-- BEGIN --

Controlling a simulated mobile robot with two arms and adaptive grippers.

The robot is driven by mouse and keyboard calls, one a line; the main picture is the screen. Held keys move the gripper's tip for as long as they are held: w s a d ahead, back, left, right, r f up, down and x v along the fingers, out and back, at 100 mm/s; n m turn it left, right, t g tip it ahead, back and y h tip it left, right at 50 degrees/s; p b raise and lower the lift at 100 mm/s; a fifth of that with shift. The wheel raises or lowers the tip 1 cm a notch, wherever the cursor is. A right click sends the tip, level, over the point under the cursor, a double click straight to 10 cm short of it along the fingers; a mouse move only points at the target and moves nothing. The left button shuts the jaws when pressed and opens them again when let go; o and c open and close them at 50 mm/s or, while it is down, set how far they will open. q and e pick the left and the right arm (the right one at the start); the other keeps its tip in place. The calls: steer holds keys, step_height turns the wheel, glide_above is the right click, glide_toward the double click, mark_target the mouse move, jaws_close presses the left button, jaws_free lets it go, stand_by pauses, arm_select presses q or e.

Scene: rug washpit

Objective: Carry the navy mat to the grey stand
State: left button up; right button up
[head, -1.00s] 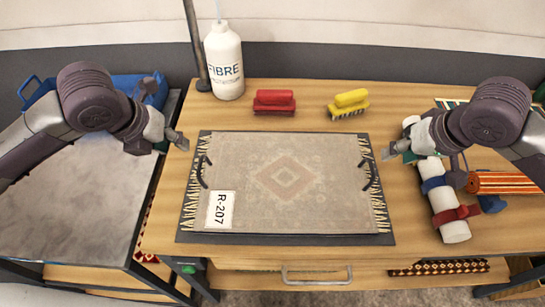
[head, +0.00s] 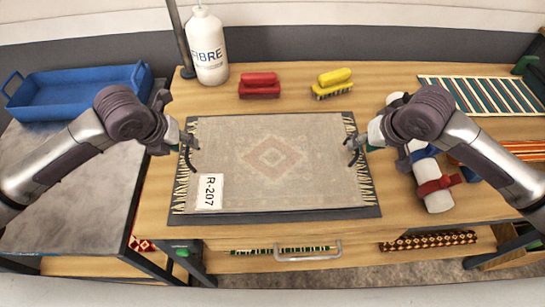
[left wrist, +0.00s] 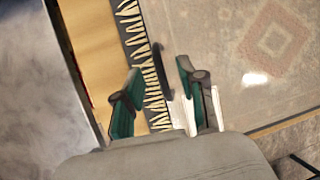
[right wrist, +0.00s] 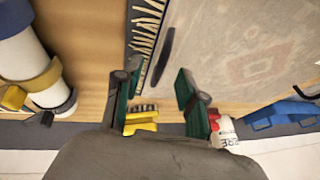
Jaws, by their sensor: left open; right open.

-- END --

● Exercise:
Repeat the material above verbatim, with no pictures in the output.

● Task solution:
Controlling a simulated mobile robot with two arms and adaptive grippers.

The robot is driven by mouse and keyboard calls, one a line; the main picture is the screen. Held keys move the gripper's tip for as long as they are held: w s a d ahead, back, left, right, r f up, down and x v along the fingers, out and back, at 100 mm/s; n m turn it left, right, t g tip it ahead, back and y h tip it left, right at 50 degrees/s; p b raise and lower the lift at 100 mm/s; a fifth of that with shift. The wheel raises or lowers the tip 1 cm a notch, wherever the cursor is. A right click sends the tip, level, over the point under the cursor, a double click straight to 10 cm short of it along the fingers; a mouse move only points at the target and moves nothing. The left button shuts the jaws when pressed and opens them again when let go; o and c open and close them at 50 mm/s or, while it is down, set how far they will open. q and e pick the left and the right arm (the right one at the start); the other keeps its tip in place. The calls: steer holds keys, step_height turns the wheel, glide_above is the right click, glide_toward the double click, mark_target the mouse move, jaws_close presses the left button, jaws_free lets it go, stand_by pauses, arm_select presses q or e.

Scene: rug washpit

Objective: Carry the navy mat to the grey stand
State: left button up; right button up
[head, -1.00s] 
[head, +0.00s] 
[left wrist, +0.00s] 
[right wrist, +0.00s] 
Jaws, by their sensor: left open; right open.

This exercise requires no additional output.